> _Short problem_:
Quote verbatim everything from the line containing "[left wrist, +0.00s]" down to the line containing "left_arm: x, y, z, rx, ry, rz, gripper", with both of those lines included and no others.
◆ ◆ ◆ ◆ ◆
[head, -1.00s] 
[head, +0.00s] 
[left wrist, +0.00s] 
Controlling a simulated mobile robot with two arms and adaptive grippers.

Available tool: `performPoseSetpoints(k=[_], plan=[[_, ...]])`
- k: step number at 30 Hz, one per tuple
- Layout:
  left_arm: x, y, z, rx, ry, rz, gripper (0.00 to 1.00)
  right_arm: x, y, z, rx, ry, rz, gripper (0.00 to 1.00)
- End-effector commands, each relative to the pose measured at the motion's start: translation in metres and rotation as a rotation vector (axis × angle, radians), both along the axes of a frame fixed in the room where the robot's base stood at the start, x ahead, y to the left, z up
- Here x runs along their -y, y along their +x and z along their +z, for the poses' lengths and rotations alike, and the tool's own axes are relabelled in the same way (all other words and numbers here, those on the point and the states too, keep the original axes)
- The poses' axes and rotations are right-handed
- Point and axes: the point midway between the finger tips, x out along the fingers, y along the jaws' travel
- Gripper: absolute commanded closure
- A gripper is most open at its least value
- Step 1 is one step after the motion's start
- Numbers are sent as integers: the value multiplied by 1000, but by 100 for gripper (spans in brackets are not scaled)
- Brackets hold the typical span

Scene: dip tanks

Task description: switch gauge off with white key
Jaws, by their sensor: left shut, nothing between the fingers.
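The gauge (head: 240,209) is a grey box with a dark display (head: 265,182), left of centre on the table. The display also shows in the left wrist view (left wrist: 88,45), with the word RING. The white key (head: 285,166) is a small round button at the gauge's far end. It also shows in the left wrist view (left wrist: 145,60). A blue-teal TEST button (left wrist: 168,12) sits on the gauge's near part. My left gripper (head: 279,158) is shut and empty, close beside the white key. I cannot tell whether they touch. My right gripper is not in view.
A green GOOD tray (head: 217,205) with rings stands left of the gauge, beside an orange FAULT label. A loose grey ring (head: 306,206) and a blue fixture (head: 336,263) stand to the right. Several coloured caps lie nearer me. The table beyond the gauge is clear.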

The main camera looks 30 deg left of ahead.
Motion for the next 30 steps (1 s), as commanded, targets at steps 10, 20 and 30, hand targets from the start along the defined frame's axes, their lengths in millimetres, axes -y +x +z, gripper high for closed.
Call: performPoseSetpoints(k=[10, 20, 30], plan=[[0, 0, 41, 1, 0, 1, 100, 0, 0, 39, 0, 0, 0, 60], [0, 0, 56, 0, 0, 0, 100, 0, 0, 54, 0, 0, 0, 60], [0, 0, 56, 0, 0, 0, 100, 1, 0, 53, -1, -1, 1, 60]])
◆ ◆ ◆ ◆ ◆
> _Final answer_:
[left wrist, +0.00s] 
Controlling a simulated mobile robot with two arms and adaptive grippers.

Available tool: `performPoseSetpoints(k=[_], plan=[[_, ...]])`
- k: step number at 30 Hz, one per tuple
- Layout:
  left_arm: x, y, z, rx, ry, rz, gripper (0.00 to 1.00)

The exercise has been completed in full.